**Requirements**
Transcribe the listing below word for word.

**Collected material**
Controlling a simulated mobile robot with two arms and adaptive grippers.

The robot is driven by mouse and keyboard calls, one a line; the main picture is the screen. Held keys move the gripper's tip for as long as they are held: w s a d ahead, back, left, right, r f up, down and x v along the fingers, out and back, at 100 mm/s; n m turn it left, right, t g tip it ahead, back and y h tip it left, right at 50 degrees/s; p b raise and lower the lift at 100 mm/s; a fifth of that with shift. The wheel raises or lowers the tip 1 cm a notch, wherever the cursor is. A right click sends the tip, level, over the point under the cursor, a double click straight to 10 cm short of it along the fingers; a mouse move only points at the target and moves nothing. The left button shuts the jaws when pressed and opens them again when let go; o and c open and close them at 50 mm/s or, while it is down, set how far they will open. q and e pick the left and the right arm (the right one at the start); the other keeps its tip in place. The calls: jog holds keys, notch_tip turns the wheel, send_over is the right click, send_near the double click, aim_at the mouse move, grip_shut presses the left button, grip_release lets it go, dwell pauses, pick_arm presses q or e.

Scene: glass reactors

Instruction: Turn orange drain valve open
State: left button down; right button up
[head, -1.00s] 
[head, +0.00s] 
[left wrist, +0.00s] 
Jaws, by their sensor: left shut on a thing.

**Result for this exercise**
Controlling a simulated mobile robot with two arms and adaptive grippers.

The robot is driven by mouse and keyboard calls, one a line; the main picture is the screen. Held keys move the gripper's tip for as long as they are held: w s a d ahead, back, left, right, r f up, down and x v along the fingers, out and back, at 100 mm/s; n m turn it left, right, t g tip it ahead, back and y h tip it left, right at 50 degrees/s; p b raise and lower the lift at 100 mm/s; a fifth of that with shift. The wheel raises or lowers the tip 1 cm a notch, wherever the cursor is. A right click sends the tip, level, over the point under the cursor, a double click straight to 10 cm short of it along the fingers; a mouse move only points at the target and moves nothing. The left button shuts the jaws when pressed and opens them again when let go; o and c open and close them at 50 mm/s or, while it is down, set how far they will open. q and e pick the left and the right arm (the right one at the start); the other keeps its tip in place. The calls: jog holds keys, notch_tip turns the wheel, send_over is the right click, send_near the double click, aim_at the mouse move, grip_shut presses the left button, grip_release lets it go, dwell pauses, pick_arm presses q or e.

Scene: glass reactors

Instruction: Turn orange drain valve open
State: left button down; right button up
[head, -1.00s] 
[head, +0.00s] 
[left wrist, +0.00s] 
Jaws, by their sensor: left shut on a thing.

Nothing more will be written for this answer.